What is needed
Retype, exactly as they stand, the lines from the start of the data to the line that contains "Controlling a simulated", both ends included. Leave the pictures out.

Information provided
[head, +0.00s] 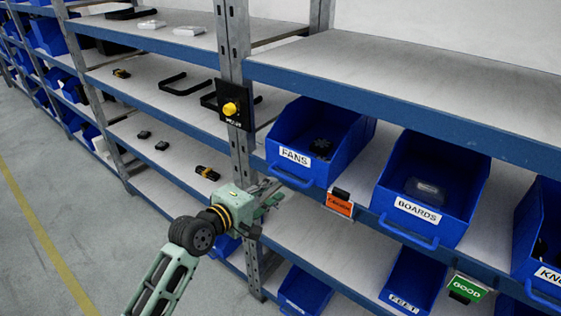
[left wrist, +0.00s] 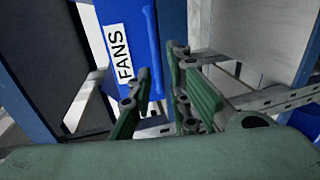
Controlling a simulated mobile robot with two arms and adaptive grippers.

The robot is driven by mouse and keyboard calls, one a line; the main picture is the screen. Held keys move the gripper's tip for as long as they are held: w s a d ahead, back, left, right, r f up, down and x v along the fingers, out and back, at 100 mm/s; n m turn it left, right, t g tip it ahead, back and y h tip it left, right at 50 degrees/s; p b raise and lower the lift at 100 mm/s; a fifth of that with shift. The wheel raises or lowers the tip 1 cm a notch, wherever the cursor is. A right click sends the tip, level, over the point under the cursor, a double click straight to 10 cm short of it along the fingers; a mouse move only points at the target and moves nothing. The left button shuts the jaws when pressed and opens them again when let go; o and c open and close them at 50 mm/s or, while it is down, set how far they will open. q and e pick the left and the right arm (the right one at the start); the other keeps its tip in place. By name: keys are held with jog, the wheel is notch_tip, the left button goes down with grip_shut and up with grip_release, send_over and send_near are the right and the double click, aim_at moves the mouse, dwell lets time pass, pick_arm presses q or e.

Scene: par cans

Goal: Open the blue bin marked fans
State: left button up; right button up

Reply
[head, +0.00s] 
[left wrist, +0.00s] 
Controlling a simulated mobile robot with two arms and adaptive grippers.

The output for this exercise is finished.